I've been watching this pattern since 2017, when I audited Gnosis Safe and found that even the most decentralized multi-sig had a backdoor: the admin could change the signer set without a vote. That was a red card waiting to happen. Code is law? Only if the referees agree not to change the rulebook mid-game.
Core: The On-Chain Anatomy of a Suspension
Let's dive into the mechanics. In football, a red card removes a player for the match and triggers an automatic one-match suspension. In crypto, a similar suspension happens when:
- A governance proposal is vetoed by a multi-sig. On Compound, the admin can pause markets, change interest rates, even freeze funds. Aave's safety module has a guardian that can switch off the entire protocol. These are red cards with no appeal.
- An L2 sequencer halts execution. During the Arbitrum Odyssey, the sequencer stopped processing transactions for hours to "protect users"—effectively suspending all activity. No vote. No warning. Just a red card.
- An oracle price feed is manipulated. When bZx got exploited in 2020, the admin paused all borrowing and lending. That was a suspension. Users couldn't exit, couldn't repay, couldn't react. The code allowed it, but the trust broke.
The common thread? Power concentration under the guise of emergency response. FIFA's rules allow a disciplinary committee to suspend a player for "violent conduct." The committee has broad discretion. Similarly, most DeFi protocols have an "emergency pause" function controlled by a small group. The rationale is safety, but the effect is control. In 2020, I interviewed 30 users who lost their savings in the DeFi crash. Every single one said, "I thought the code was the only law." It wasn't. The multi-sig was.
Now, here's the technical insight most people miss. Post-Dencun, blob data will saturate within two years. When that happens, rollups will need to compete for space, and gas fees will double. But whose decision will it be to prioritize transactions? The L2 sequencer. That's another red card waiting to happen. The sequencer can order transactions, censor users, or suspend the entire chain for maintenance. And the only check is the permissionless escape hatch—which most users don't know how to use. That's like telling a player they can appeal a red card by writing a letter to the FIFA president. Technically possible, practically impossible for 99% of people.

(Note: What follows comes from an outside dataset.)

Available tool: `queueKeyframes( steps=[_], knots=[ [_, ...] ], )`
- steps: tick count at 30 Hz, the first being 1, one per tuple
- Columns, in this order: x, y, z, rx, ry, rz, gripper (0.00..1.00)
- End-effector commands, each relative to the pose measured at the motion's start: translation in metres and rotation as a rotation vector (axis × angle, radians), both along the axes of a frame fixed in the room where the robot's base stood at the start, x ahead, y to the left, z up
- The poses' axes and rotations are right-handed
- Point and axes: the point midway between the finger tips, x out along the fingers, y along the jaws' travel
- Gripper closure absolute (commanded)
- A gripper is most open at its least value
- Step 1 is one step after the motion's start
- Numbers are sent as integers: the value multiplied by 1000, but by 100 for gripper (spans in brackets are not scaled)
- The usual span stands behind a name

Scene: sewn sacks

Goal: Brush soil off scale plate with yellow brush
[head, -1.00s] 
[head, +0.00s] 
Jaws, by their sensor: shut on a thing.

The Arbitrary Interest Rate Models
Aave and Compound's interest rate models are completely arbitrary—they have nothing to do with real market supply and demand. I've modeled them against actual money market data from TradFi. The utilty curve bends at 80%? Why? Because someone decided that's where interest should spike. It's a rule, not a law. And when a governance proposal changes that curve, it's a red card to all liquidity that was deployed based on the old curve. Users get suspended from earning the rates they expected. The code executes perfectly; the trust does not.
Contrarian: Why Code Is Not Enough—And Why That's Okay
The standard crypto response is "code is law"—if you don't like the governance, fork the protocol. But that's like saying if you don't like a red card in the 80th minute, you can start a new league. Yes, you can. But the match is over. Your three years of yield farming on that protocol? Gone. The network effects that made it valuable? Forking doesn't replicate community. And here's the contrarian angle: maybe code shouldn't be the only law.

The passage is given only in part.